It is also valuable to note, according to Lesser, that Che did not describe himself as a communist in the strict bureaucratic sense – giving the lie to so much of the crude US propaganda about Cuba but also providing evidence of the dramatic failure of both the Eisenhower and Kennedy administrations to understand the true nature of the Cuban regime. Lesser said:

“It was interesting that he had studied, obviously, communist tactics and communist policy and was absolutely opposed to it – and Fidel was not a communist, of course, originally – and certainly Che Guevara had a very poor opinion of communists, and when he elaborated on his ideas on revolution in Latin America in particular, and I recall that he was particularly insistent that this policy of the popular front was doomed to failure. He said ‘You communists are going ahead’ – and he said ‘You communists’ making it quite clear that he did not consider himself a communist at that time… I said ‘Well, you know, surely, the communist parties of Latin America have shown they are capable of organising and leading revolutionary activity, and he turned to me and he said ‘Los partidos comunistas de América Latina son la mierda’, the communist parties of Latin America are shit.”

Spanish civil war

Lesser, now 93, has recently been in the news himself as one of the last remaining British volunteers of the International Brigades that fought in the Spanish Civil War against General Franco’s fascist-backed rebels to be finally rewarded by the Spanish state. In October, Spain’s socialist prime minister, José Luis Rodríguez Zapatero, offered to allow them joint nationality in a gesture of recognition welcomed by survivors. Lesser’s role in one of the most important conflicts of the 20th century provides an intriguing insight into the almost circular trajectory of those great historical forces that helped to shape both the world occupied by Che Guevara and the policy options open today to Obama.

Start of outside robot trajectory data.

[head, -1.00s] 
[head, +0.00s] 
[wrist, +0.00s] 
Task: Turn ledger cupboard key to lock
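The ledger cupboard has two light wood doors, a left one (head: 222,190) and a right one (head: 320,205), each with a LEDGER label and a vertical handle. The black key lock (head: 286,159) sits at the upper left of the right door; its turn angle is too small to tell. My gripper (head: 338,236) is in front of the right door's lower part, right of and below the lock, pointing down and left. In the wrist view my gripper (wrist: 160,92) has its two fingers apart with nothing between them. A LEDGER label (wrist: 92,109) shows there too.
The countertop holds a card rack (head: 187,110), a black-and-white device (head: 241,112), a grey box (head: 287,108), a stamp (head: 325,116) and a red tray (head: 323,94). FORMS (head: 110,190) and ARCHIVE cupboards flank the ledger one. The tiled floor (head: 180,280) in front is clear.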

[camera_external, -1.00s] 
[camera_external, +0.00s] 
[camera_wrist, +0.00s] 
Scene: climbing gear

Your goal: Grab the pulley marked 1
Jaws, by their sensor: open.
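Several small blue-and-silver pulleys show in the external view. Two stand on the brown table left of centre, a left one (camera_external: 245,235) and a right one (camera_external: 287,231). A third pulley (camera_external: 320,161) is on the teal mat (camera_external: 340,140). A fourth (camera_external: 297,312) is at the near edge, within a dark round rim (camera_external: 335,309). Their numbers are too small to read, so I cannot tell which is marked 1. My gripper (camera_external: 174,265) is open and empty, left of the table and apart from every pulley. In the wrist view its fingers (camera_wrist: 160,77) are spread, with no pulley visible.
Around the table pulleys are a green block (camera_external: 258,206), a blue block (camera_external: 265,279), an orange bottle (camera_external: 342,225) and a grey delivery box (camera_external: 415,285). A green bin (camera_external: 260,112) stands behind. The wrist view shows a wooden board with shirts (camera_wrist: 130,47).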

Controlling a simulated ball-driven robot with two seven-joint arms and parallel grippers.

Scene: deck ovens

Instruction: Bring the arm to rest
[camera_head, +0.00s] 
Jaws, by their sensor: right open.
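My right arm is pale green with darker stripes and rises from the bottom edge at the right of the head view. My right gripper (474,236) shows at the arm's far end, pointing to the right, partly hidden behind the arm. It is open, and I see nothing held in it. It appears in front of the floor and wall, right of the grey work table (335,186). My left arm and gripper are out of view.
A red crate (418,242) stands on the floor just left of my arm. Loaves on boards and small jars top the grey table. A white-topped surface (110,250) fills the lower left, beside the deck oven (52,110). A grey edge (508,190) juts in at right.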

Guevara, whom he interviewed 24 years after the war had ended for the International Brigades, had himself been influenced at an early age by the Spanish conflict, not least because of his family’s own, personal links with it. Guevara’s uncle, the communist poet and journalist Cayetano Córdova Itúrburu, had been a former editor of the 1920s avant-garde literary magazine Martín Fierro and an active, radical participant in the struggles of the Agrupación de Intelectuales, Artistas, Periodistas, Escritores (AIAPE, the Association of Intellectual, Artists, Journalists and Writers) against the perceived onslaught of fascism on Argentine culture under José F Uriburu. As vice president of AIAPE, Córdova Itúrburu had travelled to Spain in 1937 during the civil war and published accounts of his journey, and the young Ernesto had been exposed to all the dispatches, notes and articles that he had sent back to his Aunt Carmen in this period.

Given the depth of the radical tradition that found its expression in the Cuban Revolution and the consistent failures of US policy towards the island, it might be assumed that Obama has an historic opportunity to learn from Kennedy’s mistakes. But analysts are not holding their breath, despite his campaign promise to lift the Bush administration’s restrictions on family travel to the island and on remittances sent back to it “right away”, and to move towards normalising relations with Havana by talking with the Cuban government.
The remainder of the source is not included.